Multiple Linear Regression for multivariate Y.

### Synopsis

model = mlr(x,y,options)
pred = mlr(x,model,options)
valid = mlr(x,y,model,options)
mlr % Launches analysis window with MLR as the selected method.

Please note that the recommended way to build and apply a MLR model from the command line is to use the Model Object. Please see this wiki page on building and applying models using the Model Object.

### Description

MLR identifies models of the form Xb = y + e.

#### Inputs

• x = X-block: predictor block (2-way array or DataSet Object)
• y = Y-block: predictor block (2-way array or DataSet Object)

#### Outputs

• model = scalar, estimate of filtered data.
• pred = structure array with predictions
• valid = structure array with predictions

### Options

options = a structure array with the following fields.
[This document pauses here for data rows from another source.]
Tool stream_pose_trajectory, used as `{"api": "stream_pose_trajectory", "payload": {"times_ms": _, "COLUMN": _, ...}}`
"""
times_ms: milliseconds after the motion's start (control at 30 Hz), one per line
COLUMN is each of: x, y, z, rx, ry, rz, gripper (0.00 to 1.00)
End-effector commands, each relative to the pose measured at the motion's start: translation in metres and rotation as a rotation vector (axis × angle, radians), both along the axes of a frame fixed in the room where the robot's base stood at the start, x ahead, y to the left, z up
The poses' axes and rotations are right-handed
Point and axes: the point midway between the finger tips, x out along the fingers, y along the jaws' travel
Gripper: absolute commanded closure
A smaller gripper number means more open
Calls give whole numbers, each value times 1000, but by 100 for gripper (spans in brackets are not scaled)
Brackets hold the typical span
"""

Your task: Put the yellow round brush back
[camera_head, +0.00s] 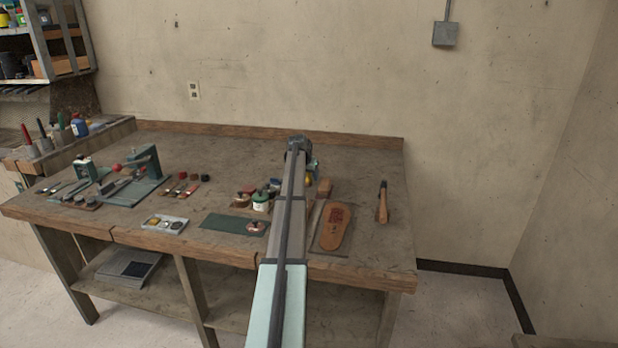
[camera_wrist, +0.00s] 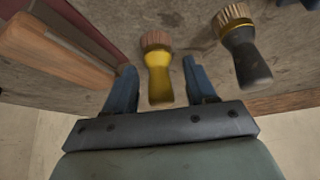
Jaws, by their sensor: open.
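The yellow round brush (camera_wrist: 158,75), with brown bristles, shows at the centre of the wrist view, its handle pointing toward my gripper. My gripper (camera_wrist: 158,66) is open, with one blue finger on each side of the brush. A gap shows between the brush and each finger. In the head view my arm reaches over the bench, and its wrist (camera_head: 298,146) is near the back edge. A small yellow patch (camera_head: 308,181) beside the arm looks like the brush, mostly hidden by it.
A black-handled round brush (camera_wrist: 243,50) stands close to my right finger. A wooden block (camera_wrist: 50,55) lies on the left. On the bench (camera_head: 360,190) are a tan shoe sole (camera_head: 334,228), a white-and-green jar (camera_head: 260,202), a green mat (camera_head: 230,224) and a wood-handled tool (camera_head: 382,205).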

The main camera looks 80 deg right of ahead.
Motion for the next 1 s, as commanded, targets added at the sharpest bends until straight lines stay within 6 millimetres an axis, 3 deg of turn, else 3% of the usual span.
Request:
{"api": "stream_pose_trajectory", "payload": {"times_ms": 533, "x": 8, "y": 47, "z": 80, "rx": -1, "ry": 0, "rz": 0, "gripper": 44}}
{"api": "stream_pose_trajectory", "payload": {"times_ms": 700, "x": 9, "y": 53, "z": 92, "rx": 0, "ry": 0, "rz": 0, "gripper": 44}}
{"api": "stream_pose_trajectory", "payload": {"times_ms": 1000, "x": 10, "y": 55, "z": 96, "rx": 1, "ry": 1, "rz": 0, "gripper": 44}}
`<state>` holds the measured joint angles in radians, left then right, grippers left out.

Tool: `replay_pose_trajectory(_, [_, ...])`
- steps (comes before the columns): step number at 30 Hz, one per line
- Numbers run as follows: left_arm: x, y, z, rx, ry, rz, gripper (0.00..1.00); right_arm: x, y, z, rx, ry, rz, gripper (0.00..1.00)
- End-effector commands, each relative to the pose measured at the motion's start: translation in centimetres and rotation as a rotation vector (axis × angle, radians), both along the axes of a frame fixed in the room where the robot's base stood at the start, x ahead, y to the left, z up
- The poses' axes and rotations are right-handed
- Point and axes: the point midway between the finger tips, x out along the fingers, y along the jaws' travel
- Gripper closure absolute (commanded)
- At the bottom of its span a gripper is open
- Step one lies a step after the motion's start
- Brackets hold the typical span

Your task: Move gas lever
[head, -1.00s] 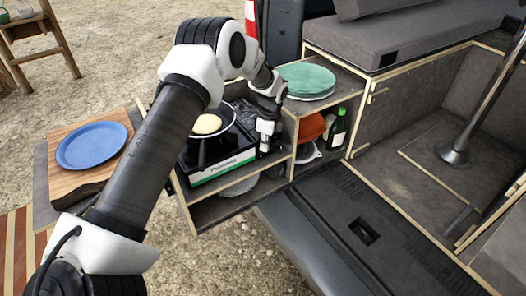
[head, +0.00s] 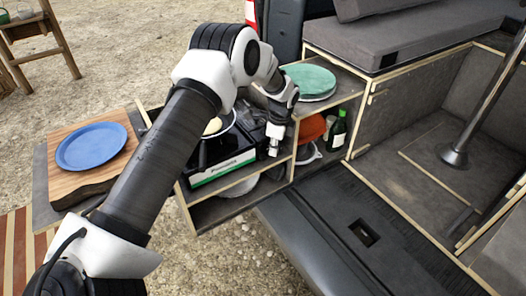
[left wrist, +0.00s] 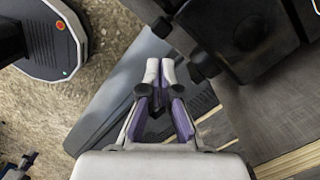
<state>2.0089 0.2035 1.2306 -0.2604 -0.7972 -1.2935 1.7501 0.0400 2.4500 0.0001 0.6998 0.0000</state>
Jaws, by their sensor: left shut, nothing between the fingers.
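The camping stove (head: 222,170) is a black box with a white and green label on its front, on the kitchen box's upper shelf. A pan (head: 229,118) with a pale pancake (head: 212,126) sits on it, partly hidden by my left arm. My left gripper (head: 274,148) points down at the stove's right front end, and I cannot tell whether it touches the stove. In the left wrist view its two fingertips (left wrist: 160,70) are together with nothing between them. I cannot make out the gas lever in either view. My right gripper is not in view.
Green plates (head: 308,79) are stacked on the shelf to the right. A green bottle (head: 337,129) and an orange item (head: 311,127) stand below them. A blue plate (head: 91,146) lies on a wooden board at left. The van floor at right is largely clear.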

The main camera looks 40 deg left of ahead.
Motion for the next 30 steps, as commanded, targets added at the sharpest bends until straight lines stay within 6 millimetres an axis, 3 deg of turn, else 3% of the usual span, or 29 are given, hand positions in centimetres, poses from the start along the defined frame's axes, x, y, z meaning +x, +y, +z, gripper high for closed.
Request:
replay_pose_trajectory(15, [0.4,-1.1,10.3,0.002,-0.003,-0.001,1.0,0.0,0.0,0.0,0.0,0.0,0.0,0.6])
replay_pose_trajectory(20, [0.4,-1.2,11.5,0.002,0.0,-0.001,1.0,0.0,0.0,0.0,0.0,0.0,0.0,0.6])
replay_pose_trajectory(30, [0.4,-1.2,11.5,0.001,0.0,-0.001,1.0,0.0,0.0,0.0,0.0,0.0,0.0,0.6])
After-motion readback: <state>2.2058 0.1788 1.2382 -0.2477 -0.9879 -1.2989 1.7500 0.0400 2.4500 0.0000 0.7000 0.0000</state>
• display: [ {'off'} | 'on'] Governs screen display to command line.
• plots: [ 'none' | {'final'} ] governs level of plotting.
• algorithm: [ {'leastsquares'} | 'ridge' | 'ridge_hkb' | 'optimized_ridge' | 'optimized_lasso' | 'elasticnet' ] Governs the level of regularization used when calculating the regression vector.
• condmax: [{[ ]}] Value for maximum condition number. Default value = [] leads to MLR calculation at full rank. Any value > 0 leads to truncation of factors based upon SVD until the condition number is less than the specified value. Used only for algorithm 'leastsquares'.
• ridge: [ { 1 } ] Scalar value for ridge parameter for algorithm 'ridge'.
• optimized_ridge: Vector of ridge (L2) entries used to determine optimized value for θ for algorithms 'optimized_ridge' or 'elasticnet'
• optimized_lasso: Vector of ridge (L1) entries used to determine optimized value for θ for algorithms 'optimized_lasso' or 'elasticnet'
• preprocessing: { [] [] } preprocessing structure (see PREPROCESS).
• blockdetails: [ 'compact' | {'standard'} | 'all' ] level of detail (predictions, raw residuals, and calibration data) included in the model.
• ‘Standard’ = the predictions and raw residuals for the X-block as well as the X-block itself are not stored in the model to reduce its size in memory. Specifically, these fields in the model object are left empty: 'model.pred{1}', 'model.detail.res{1}', 'model.detail.data{1}'.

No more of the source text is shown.